▶ YOUR OBJECTIVE: The records below must be retyped exactly.

· · · · ·

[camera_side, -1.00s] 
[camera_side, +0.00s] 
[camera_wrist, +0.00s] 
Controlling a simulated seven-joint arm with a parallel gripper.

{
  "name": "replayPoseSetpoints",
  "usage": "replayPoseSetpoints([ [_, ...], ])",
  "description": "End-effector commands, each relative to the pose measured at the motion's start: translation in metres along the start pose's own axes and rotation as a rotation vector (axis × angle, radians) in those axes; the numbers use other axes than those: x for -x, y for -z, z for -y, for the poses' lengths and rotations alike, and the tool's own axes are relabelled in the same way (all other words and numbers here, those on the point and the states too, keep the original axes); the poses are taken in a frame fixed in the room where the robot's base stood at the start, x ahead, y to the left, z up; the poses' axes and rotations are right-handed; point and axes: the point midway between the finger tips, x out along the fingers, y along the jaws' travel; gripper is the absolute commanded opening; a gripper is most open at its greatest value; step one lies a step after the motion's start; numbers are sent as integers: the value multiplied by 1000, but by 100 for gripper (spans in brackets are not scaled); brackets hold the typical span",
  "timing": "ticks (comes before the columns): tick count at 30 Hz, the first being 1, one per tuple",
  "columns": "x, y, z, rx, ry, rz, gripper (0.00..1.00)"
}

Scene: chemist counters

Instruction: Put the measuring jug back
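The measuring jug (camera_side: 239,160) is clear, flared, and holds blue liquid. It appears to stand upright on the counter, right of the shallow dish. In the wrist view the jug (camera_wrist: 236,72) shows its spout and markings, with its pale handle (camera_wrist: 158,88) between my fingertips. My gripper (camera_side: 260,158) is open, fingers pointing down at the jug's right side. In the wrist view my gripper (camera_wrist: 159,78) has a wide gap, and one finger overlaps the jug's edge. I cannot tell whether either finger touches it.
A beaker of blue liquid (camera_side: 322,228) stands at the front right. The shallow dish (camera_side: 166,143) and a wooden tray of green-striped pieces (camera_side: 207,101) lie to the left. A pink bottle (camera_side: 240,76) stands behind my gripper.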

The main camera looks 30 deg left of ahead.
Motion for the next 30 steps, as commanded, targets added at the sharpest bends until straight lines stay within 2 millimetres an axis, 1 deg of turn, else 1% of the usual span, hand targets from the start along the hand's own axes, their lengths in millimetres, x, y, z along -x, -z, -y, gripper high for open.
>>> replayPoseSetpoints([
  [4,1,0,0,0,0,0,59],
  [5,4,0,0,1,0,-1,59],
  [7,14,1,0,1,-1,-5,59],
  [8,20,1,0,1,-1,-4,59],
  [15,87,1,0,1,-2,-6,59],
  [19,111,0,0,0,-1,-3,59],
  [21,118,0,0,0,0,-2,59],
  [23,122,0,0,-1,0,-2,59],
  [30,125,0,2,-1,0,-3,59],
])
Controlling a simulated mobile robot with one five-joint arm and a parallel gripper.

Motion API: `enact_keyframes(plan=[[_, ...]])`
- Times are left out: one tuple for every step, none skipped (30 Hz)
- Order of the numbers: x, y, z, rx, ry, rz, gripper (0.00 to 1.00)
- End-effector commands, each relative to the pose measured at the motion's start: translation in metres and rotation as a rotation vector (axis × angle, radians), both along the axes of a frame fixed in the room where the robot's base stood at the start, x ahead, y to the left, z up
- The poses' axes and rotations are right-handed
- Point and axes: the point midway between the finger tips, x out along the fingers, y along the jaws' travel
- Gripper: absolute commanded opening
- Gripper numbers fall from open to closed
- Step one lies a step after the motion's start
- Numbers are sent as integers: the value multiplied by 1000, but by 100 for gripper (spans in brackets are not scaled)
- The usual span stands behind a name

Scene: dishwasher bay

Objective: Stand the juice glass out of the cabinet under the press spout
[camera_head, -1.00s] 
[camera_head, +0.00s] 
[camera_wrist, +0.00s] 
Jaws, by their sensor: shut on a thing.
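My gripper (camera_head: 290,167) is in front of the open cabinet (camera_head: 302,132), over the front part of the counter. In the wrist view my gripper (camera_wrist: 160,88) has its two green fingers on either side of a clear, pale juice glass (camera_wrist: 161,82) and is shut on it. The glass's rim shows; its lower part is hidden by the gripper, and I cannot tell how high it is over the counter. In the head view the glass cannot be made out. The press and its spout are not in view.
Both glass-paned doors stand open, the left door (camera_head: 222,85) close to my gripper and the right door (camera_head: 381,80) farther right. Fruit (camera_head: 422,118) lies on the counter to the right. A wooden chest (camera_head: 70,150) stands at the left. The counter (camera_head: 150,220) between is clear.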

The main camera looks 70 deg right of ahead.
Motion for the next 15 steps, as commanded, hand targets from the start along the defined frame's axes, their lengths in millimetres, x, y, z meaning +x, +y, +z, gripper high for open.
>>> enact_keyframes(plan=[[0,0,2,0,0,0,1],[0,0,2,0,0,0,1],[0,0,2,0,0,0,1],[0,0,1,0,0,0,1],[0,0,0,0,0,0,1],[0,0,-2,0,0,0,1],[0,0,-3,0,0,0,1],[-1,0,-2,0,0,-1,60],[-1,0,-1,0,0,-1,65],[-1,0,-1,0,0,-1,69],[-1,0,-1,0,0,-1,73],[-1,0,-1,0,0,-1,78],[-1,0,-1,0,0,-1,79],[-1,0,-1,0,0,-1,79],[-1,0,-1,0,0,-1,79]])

· · · · ·

▶ OUTPUT BELOW:
[camera_side, -1.00s] 
[camera_side, +0.00s] 
[camera_wrist, +0.00s] 
Controlling a simulated seven-joint arm with a parallel gripper.

{
  "name": "replayPoseSetpoints",
  "usage": "replayPoseSetpoints([ [_, ...], ])",
  "description": "End-effector commands, each relative to the pose measured at the motion's start: translation in metres along the start pose's own axes and rotation as a rotation vector (axis × angle, radians) in those axes; the numbers use other axes than those: x for -x, y for -z, z for -y, for the poses' lengths and rotations alike, and the tool's own axes are relabelled in the same way (all other words and numbers here, those on the point and the states too, keep the original axes); the poses are taken in a frame fixed in the room where the robot's base stood at the start, x ahead, y to the left, z up; the poses' axes and rotations are right-handed; point and axes: the point midway between the finger tips, x out along the fingers, y along the jaws' travel; gripper is the absolute commanded opening; a gripper is most open at its greatest value; step one lies a step after the motion's start; numbers are sent as integers: the value multiplied by 1000, but by 100 for gripper (spans in brackets are not scaled); brackets hold the typical span",
  "timing": "ticks (comes before the columns): tick count at 30 Hz, the first being 1, one per tuple",
  "columns": "x, y, z, rx, ry, rz, gripper (0.00..1.00)"
}

Scene: chemist counters

Instruction: Put the measuring jug back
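The measuring jug (camera_side: 239,160) is clear, flared, and holds blue liquid. It appears to stand upright on the counter, right of the shallow dish. In the wrist view the jug (camera_wrist: 236,72) shows its spout and markings, with its pale handle (camera_wrist: 158,88) between my fingertips. My gripper (camera_side: 260,158) is open, fingers pointing down at the jug's right side. In the wrist view my gripper (camera_wrist: 159,78) has a wide gap, and one finger overlaps the jug's edge. I cannot tell whether either finger touches it.
A beaker of blue liquid (camera_side: 322,228) stands at the front right. The shallow dish (camera_side: 166,143) and a wooden tray of green-striped pieces (camera_side: 207,101) lie to the left. A pink bottle (camera_side: 240,76) stands behind my gripper.

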The main camera looks 30 deg left of ahead.
Motion for the next 30 steps, as commanded, targets added at the sharpest bends until straight lines stay within 2 millimetres an axis, 1 deg of turn, else 1% of the usual span, hand targets from the start along the hand's own axes, their lengths in millimetres, x, y, z along -x, -z, -y, gripper high for open.
>>> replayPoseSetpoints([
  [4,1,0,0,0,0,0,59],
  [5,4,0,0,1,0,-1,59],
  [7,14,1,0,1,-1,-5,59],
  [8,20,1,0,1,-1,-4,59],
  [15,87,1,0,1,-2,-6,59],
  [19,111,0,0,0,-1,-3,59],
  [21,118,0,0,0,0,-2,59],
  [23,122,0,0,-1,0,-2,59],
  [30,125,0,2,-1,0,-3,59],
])
Controlling a simulated mobile robot with one five-joint arm and a parallel gripper.

Motion API: `enact_keyframes(plan=[[_, ...]])`
- Times are left out: one tuple for every step, none skipped (30 Hz)
- Order of the numbers: x, y, z, rx, ry, rz, gripper (0.00 to 1.00)
- End-effector commands, each relative to the pose measured at the motion's start: translation in metres and rotation as a rotation vector (axis × angle, radians), both along the axes of a frame fixed in the room where the robot's base stood at the start, x ahead, y to the left, z up
- The poses' axes and rotations are right-handed
- Point and axes: the point midway between the finger tips, x out along the fingers, y along the jaws' travel
- Gripper: absolute commanded opening
- Gripper numbers fall from open to closed
- Step one lies a step after the motion's start
- Numbers are sent as integers: the value multiplied by 1000, but by 100 for gripper (spans in brackets are not scaled)
- The usual span stands behind a name

Scene: dishwasher bay

Objective: Stand the juice glass out of the cabinet under the press spout
[camera_head, -1.00s] 
[camera_head, +0.00s] 
[camera_wrist, +0.00s] 
Jaws, by their sensor: shut on a thing.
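My gripper (camera_head: 290,167) is in front of the open cabinet (camera_head: 302,132), over the front part of the counter. In the wrist view my gripper (camera_wrist: 160,88) has its two green fingers on either side of a clear, pale juice glass (camera_wrist: 161,82) and is shut on it. The glass's rim shows; its lower part is hidden by the gripper, and I cannot tell how high it is over the counter. In the head view the glass cannot be made out. The press and its spout are not in view.
Both glass-paned doors stand open, the left door (camera_head: 222,85) close to my gripper and the right door (camera_head: 381,80) farther right. Fruit (camera_head: 422,118) lies on the counter to the right. A wooden chest (camera_head: 70,150) stands at the left. The counter (camera_head: 150,220) between is clear.

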The main camera looks 70 deg right of ahead.
Motion for the next 15 steps, as commanded, hand targets from the start along the defined frame's axes, their lengths in millimetres, x, y, z meaning +x, +y, +z, gripper high for open.
>>> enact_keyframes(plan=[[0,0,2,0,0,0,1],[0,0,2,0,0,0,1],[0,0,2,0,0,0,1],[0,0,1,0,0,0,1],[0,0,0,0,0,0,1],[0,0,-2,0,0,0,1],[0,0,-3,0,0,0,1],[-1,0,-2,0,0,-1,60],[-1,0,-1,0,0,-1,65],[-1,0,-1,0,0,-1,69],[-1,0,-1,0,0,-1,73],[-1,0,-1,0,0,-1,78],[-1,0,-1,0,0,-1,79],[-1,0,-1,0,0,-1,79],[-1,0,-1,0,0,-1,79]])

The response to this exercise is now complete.